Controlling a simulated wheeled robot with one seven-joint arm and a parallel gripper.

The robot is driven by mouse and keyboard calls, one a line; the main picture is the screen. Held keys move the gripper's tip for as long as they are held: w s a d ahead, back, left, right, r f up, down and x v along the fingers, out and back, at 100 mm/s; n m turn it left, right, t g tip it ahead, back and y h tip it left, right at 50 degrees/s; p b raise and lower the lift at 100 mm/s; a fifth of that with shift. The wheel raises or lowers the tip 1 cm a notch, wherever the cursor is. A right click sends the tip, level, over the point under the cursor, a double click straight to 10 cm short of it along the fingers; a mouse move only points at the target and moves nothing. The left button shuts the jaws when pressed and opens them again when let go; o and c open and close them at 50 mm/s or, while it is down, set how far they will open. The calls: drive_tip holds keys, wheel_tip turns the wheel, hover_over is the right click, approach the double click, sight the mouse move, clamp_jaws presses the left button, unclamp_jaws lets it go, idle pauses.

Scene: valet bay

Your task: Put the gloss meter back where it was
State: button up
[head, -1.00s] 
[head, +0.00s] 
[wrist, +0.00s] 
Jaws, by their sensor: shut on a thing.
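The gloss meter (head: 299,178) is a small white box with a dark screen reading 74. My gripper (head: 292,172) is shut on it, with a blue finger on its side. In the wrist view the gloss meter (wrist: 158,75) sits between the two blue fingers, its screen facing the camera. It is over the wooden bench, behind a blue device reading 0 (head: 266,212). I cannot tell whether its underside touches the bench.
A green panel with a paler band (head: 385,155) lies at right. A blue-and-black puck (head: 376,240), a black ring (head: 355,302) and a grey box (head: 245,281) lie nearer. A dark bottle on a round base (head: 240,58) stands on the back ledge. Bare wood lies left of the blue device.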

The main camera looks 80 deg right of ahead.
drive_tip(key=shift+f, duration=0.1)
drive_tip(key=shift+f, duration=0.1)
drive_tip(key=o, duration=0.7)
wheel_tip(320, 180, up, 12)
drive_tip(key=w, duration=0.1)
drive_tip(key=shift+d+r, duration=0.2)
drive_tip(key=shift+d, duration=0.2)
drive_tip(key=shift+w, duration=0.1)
:::::
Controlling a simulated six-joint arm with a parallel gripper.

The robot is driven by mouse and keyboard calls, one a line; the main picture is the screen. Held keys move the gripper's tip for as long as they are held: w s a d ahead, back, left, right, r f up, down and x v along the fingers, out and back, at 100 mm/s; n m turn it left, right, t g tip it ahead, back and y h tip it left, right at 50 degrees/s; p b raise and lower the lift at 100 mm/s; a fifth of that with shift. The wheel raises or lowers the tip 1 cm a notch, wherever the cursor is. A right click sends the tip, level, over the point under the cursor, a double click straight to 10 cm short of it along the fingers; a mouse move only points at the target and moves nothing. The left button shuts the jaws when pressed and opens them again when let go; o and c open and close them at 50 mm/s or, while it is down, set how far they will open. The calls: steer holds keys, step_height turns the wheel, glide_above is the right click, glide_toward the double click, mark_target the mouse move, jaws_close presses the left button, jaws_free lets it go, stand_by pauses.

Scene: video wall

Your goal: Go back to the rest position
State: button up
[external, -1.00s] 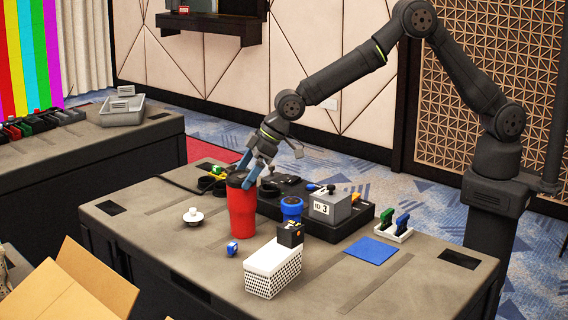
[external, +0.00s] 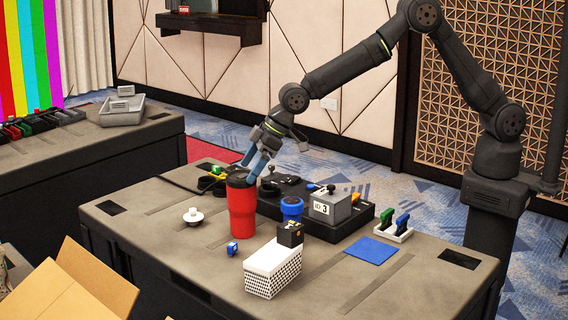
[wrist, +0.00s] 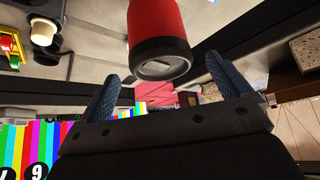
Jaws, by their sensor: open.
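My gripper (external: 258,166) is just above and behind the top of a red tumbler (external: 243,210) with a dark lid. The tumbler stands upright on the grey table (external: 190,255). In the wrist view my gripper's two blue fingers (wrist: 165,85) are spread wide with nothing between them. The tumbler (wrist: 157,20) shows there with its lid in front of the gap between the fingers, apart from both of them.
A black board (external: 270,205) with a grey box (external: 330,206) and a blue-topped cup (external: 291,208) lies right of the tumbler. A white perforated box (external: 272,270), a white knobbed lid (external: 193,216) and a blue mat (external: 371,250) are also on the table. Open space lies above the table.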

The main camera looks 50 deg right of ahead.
:::::
__Challenge__
From the entries above, list each line with "Your" in it.

__Answer to the problem__
Your task: Put the gloss meter back where it was
Your goal: Go back to the rest position

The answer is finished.